By collecting the operations scattered above, the detailed procedure of RLS algorithm can be summarized as follows, where the values of the two parameters should be offered in advance. \(\lambda \in (0, 1]\) is the forgetting factor, while \(\delta\) is a small positive number used for \(\mathbf{P}(0)\) initialization.
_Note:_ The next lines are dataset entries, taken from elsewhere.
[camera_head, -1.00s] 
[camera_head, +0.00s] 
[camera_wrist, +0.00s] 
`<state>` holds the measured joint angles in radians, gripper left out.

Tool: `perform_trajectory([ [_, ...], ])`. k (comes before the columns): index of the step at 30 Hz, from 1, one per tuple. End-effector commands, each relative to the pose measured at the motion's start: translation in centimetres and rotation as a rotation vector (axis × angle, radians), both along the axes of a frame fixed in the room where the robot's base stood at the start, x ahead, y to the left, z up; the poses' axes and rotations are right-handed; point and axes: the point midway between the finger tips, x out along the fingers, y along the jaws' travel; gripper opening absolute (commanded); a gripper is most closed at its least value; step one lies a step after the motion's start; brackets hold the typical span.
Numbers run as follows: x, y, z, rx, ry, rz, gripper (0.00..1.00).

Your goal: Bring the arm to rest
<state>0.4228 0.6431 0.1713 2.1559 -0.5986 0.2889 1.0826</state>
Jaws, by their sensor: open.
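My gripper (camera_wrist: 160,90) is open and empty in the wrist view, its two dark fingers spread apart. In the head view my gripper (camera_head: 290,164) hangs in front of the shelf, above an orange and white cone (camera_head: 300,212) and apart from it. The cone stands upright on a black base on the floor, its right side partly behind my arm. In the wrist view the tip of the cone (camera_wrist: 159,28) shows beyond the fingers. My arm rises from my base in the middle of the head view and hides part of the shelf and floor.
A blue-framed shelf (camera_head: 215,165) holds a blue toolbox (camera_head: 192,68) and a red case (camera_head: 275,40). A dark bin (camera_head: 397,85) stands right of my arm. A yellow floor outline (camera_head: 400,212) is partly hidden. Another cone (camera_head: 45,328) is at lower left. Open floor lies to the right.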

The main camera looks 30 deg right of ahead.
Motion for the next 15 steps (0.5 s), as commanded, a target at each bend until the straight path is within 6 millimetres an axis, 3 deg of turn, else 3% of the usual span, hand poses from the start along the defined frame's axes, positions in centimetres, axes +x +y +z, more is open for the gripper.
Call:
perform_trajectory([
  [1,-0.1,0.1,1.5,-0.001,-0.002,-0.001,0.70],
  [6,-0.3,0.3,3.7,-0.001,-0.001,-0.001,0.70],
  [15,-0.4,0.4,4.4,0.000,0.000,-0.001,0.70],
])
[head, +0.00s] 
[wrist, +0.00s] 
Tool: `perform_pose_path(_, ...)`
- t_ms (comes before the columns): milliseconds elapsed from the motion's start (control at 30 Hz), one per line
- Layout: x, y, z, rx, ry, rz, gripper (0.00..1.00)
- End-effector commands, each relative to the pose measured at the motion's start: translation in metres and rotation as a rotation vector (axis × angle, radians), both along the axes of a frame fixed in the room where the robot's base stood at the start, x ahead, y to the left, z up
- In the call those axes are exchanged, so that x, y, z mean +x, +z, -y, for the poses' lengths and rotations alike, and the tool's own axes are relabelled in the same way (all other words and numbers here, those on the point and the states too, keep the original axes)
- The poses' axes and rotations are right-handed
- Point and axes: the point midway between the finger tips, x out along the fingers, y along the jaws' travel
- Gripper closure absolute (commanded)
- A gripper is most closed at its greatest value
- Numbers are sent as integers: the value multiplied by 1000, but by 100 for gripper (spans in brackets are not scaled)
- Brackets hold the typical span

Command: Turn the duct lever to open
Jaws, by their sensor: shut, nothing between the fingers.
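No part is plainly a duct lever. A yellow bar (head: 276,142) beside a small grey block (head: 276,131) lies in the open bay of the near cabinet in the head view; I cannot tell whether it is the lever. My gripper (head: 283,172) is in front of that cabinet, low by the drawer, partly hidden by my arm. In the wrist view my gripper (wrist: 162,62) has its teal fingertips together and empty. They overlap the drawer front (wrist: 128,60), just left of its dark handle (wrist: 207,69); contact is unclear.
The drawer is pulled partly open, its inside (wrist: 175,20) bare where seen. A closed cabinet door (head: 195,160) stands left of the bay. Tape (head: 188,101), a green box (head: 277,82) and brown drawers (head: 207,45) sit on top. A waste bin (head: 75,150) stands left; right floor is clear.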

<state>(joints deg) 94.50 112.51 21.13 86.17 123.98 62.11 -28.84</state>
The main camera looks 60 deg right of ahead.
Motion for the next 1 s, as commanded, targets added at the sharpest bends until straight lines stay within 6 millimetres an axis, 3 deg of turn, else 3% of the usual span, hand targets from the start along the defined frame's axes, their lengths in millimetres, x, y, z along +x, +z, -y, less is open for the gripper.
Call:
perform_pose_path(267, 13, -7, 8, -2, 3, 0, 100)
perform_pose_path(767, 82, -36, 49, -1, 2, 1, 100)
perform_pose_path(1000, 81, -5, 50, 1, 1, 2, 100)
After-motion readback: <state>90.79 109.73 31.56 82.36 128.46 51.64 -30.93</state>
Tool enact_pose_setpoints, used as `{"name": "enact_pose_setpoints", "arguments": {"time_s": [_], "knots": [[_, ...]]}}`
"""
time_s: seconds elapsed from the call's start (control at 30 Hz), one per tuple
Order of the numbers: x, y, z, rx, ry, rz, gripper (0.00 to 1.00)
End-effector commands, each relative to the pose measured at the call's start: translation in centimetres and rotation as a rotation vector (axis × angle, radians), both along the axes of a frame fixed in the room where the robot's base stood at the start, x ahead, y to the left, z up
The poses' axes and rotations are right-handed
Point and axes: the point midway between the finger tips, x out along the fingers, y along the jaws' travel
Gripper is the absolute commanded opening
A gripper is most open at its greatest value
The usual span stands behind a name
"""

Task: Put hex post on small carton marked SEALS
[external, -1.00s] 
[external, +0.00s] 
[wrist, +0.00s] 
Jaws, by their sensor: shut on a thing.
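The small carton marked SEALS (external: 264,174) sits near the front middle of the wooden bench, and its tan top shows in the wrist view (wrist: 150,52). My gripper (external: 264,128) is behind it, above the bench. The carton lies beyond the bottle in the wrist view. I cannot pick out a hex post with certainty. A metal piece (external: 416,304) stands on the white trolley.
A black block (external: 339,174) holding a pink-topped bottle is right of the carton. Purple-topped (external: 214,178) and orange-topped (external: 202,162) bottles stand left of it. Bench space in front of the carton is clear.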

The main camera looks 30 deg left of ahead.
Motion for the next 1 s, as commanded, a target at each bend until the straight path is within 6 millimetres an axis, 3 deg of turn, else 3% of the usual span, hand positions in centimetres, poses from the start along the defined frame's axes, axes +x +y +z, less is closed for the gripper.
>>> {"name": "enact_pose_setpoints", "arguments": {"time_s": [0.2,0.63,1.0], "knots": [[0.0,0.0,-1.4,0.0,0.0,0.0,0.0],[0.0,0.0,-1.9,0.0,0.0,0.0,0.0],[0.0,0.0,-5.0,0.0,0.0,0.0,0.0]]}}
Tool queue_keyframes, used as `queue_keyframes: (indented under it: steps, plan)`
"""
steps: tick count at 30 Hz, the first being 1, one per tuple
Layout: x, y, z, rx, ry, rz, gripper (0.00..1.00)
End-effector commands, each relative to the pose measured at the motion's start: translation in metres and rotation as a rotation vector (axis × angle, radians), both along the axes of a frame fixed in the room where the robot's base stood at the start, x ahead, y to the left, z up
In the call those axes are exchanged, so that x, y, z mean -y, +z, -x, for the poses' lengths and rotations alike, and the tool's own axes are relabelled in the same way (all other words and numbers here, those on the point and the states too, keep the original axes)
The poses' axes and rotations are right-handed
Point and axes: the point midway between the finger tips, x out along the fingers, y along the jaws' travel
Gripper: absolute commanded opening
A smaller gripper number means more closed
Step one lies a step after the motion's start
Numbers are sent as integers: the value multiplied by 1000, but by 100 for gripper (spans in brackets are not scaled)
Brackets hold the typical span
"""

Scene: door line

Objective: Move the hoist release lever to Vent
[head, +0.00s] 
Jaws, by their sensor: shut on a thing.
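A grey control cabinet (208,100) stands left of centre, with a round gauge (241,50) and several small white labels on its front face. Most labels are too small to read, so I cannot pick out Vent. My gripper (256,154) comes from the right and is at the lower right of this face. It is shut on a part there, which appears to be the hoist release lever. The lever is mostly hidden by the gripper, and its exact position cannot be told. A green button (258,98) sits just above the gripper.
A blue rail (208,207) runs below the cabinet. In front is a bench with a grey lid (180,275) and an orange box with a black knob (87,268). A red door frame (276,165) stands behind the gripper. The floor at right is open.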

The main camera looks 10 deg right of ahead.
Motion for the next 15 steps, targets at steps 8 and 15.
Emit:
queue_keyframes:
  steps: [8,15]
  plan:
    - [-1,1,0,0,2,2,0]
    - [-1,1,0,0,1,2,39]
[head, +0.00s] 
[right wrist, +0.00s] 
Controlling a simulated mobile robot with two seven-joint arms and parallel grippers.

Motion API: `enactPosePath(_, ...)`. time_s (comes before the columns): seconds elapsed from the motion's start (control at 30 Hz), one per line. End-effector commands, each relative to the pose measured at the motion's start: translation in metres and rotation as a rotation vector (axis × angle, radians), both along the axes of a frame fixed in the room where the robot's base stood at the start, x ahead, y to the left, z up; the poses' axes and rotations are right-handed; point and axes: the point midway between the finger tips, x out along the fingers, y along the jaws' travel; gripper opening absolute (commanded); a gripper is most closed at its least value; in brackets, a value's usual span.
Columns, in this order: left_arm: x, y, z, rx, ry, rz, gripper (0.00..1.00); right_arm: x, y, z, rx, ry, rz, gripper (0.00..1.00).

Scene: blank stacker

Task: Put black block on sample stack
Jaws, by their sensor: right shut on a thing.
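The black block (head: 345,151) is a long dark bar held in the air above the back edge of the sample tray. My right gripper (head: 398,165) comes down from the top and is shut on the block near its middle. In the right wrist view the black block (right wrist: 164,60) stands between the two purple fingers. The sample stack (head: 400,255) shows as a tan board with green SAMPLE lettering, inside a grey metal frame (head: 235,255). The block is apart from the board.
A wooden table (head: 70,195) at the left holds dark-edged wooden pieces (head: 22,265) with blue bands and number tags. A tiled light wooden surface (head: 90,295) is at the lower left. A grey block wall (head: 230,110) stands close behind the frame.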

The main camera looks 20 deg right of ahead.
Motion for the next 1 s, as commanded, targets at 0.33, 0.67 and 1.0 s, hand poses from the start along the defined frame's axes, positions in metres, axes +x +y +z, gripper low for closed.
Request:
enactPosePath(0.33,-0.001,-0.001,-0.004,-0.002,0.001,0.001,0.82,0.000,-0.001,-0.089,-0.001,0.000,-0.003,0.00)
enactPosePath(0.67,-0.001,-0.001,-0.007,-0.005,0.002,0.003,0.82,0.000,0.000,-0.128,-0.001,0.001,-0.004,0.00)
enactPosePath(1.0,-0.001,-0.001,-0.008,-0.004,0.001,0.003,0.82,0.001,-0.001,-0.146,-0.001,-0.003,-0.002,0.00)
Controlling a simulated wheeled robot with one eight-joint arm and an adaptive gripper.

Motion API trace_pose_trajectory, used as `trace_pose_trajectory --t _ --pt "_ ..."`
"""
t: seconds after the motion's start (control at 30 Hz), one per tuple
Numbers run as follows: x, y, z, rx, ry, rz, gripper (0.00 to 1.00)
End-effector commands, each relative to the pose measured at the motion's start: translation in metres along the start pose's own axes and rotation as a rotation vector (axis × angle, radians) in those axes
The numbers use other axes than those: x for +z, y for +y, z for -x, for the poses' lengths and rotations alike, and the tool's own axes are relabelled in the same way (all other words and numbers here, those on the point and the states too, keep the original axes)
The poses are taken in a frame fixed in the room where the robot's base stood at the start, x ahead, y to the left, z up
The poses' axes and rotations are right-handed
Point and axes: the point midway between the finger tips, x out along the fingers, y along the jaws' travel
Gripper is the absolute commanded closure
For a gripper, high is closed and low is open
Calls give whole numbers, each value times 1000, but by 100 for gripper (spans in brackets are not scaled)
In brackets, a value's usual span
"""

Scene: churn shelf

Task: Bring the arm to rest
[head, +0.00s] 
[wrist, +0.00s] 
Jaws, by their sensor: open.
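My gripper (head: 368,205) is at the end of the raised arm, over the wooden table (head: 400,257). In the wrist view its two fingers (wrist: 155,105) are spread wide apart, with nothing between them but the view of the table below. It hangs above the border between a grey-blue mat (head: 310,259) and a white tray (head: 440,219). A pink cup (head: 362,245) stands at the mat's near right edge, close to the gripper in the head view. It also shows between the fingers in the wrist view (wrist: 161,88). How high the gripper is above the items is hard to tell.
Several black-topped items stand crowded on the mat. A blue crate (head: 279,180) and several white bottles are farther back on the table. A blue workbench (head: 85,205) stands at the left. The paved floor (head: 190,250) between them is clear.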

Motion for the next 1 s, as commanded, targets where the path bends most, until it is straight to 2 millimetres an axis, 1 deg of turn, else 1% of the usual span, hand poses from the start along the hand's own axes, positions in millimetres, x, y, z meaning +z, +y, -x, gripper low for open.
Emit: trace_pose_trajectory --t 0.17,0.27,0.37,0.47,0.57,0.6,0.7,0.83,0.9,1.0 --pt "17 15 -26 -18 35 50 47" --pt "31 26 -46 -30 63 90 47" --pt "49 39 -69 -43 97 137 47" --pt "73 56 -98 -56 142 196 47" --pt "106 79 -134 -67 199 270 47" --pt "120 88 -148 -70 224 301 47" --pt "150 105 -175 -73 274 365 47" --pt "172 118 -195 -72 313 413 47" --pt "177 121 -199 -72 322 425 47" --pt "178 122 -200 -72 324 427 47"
Init.: \(\mathbf{y}(0) = \mathbf{0}\), \(\mathbf{w}(0) = \mathbf{0}\), \(\mathbf{P}(0) = \delta \mathbf{I}\).
for \(n = 1, 2, \ldots\) do
  \(\mathbf{y}(n) = [y(n), y(n-1), \ldots, y(n-q+1)]^T\)
  \(\mathbf{k}(n) = \dfrac{\mathbf{P}(n-1) \mathbf{y}(n)}{\lambda + \mathbf{y}^T(n) \mathbf{P}(n-1) \mathbf{y}(n)}\)
  \(\mathbf{P}(n) = \dfrac{1}{\lambda} [\mathbf{P}(n-1) - \mathbf{k}(n) \mathbf{y}^T(n) \mathbf{P}(n-1)]\)
  \(\alpha(n) \triangleq x(n) - \mathbf{y}^T(n) \mathbf{w}(n-1)\)
  \(\mathbf{w}(n) = \mathbf{w}(n-1) +\alpha(n)\mathbf{k}(n)\)
end for

Footnotes:

1

To be precise, it is a posterior estimation error.

2

Herein, \(\lambda \in (0, 1]\) is termed forgetting factor.